PARIS: The U.N.'s panel of climate scientists said they will investigate claims its own doomsday prediction for the disappearance of Himalayan glaciers by 2035 is mistaken.

In 2007, the Nobel Prize-winning Intergovernmental Panel on Climate Change (IPCC) warned that glaciers in the Himalayas were receding faster than in any other part of the world and could "disappear altogether by 2035 if not sooner".

At the weekend, Britain's Sunday Times newspaper reported that this reference came from the green campaign group WWF, which in turn took it from a magazine interview given by an Indian glaciologist in 1999.

'Climategate' embarrassment continues

There is no evidence that the claim was published in a peer-reviewed journal, a cornerstone of scientific credibility, it said.

"We are looking into the issue of the Himalayan glaciers, and will take a position on it in the next two or three days," the IPCC's chairman, Rajendra Pachauri said.

The Sunday Times reported that the IPCC was likely to retract the figure, which would be a humiliation and a further boost for climate sceptics after a scandal last month dubbed 'climategate'.

Emails from scientists at Britain's University of East Anglia, a top centre for climate research, were leaked and seized on by sceptics last month as evidence that experts twisted data in order to dramatise global warming.

Some of the thousands of messages expressed frustration at the scientists' inability to explain what they described as a temporary slowdown in warming.

"Not just a little bit wrong"

A leading glaciologist who contributed to the Fourth Assessment Report described the mistake as huge and said he had notified his colleagues of it in late 2006, months before publication.

Loss of the Himalayan glaciers by 2035 would take two or three times the highest expected rate of global warming, said Georg Kaser of the Geography Institute at Austria's University of Innsbruck.

"This number is not just a little bit wrong, but far out of any order of magnitude.
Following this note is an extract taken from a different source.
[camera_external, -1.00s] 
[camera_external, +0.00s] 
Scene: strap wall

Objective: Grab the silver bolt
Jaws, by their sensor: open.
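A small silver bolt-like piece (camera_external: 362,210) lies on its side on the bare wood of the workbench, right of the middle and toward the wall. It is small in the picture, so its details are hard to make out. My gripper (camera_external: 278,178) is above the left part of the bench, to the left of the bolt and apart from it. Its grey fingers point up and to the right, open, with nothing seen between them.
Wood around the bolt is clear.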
It is as wrong as can be wrong.

"To get this outcome, you would have to increase the ablation [ice loss] by 20 fold. You would have to raise temperatures by at least 12 degrees [Celsius]."
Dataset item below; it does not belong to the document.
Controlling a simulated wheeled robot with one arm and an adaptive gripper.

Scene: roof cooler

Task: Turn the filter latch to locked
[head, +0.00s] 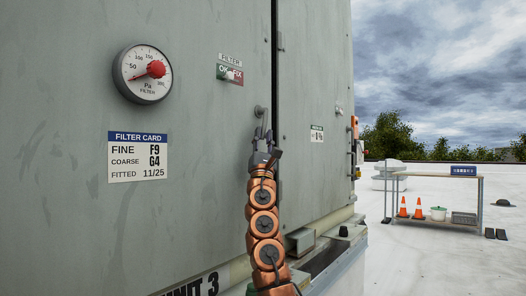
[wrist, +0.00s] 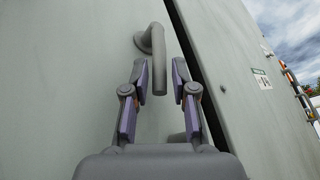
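A grey lever handle (head: 260,112) is mounted on the left door of the unit, near the dark door seam; I see no locked marking beside it. In the wrist view the handle (wrist: 157,62) bends and its bar hangs down between my fingers. My gripper (head: 262,137) reaches up to it from below. In the wrist view my gripper (wrist: 161,78) is open, one finger on each side of the bar, with a visible gap to each. A FILTER plate (head: 230,74) in green and red with a pale knob sits up and left of the handle.
A round filter gauge (head: 143,73) and a filter card (head: 138,157) are on the left door. A small label (head: 317,134) is on the right panel. A ledge (head: 330,255) runs along the unit's foot. A table (head: 440,176) with cones stands on the open roof at right.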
"It is so wrong that it is not even worth discussing ... I pointed it out."

Asked why his warning had not been heeded, Kaser pointed to "a kind of amateurism" among experts from the region who were in charge of the chapter on climate impacts, where the reference appeared.
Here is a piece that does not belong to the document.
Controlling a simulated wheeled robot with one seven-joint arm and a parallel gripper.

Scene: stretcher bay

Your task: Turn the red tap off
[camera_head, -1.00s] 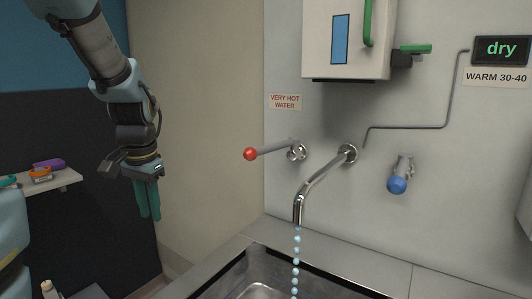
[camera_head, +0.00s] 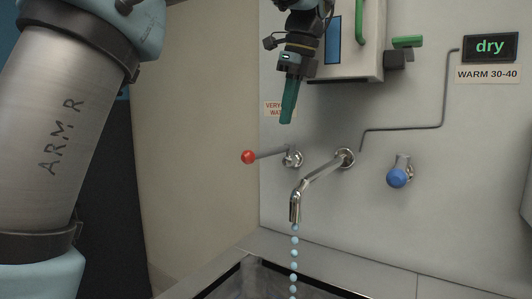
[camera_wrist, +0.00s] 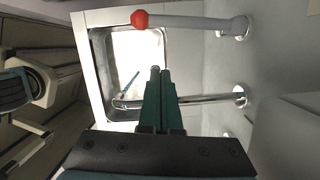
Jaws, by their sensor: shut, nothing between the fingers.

"They might have been good hydrologists or botanists, but they were without any knowledge in glaciology," he said.

The Fourth Assessment Report said that the evidence for global warming was now "unequivocal", that the chief source for it was man-made and that there were already signs of climate change, of which glacial melt was one.

The massive publication had the effect of a political thunderclap, triggering promises to curb greenhouse gases that had stoked the problem.

Kaser said the core evidence of the Fourth Assessment Report remained incontrovertible.

Fears of more "IPCC bashing"

"I am careful in saying this, because immediately people will again engage in IPCC bashing, which would be wrong," he said.

But he acknowledged that the process of peer review, scrutiny and challenge, which underpin the IPCC's reputation had "entirely failed" when it came specifically to the 2035 figure.

The 2035 reference appeared in the second volume of the Fourth Assessment Report, a tome published in April 2007 that focussed on the impacts of climate change, especially on human communities.

Billions rely on future of Himalayan glaciers

Part of the problem, said Kaser, was "everyone was focussed" on the first volume, published in February 2007, which detailed the physical science for climate change.

Work on this volume was "much more attractive to the community" of glaciologists, and they had failed to pick up on the mistake that appeared in the second, he said.

The question of glacial melt is a vital one for South Asia, as it touches on flooding or water stress with the potential to affect hundreds of millions of lives.

Indian scientists are split on how fast Himalayan glaciers are receding and whether or not climate change is responsible for this. Environment Minister Jairam Ramesh has repeatedly challenged the IPCC's claims, saying there is no "conclusive scientific evidence" linking global warming to the melting of glaciers.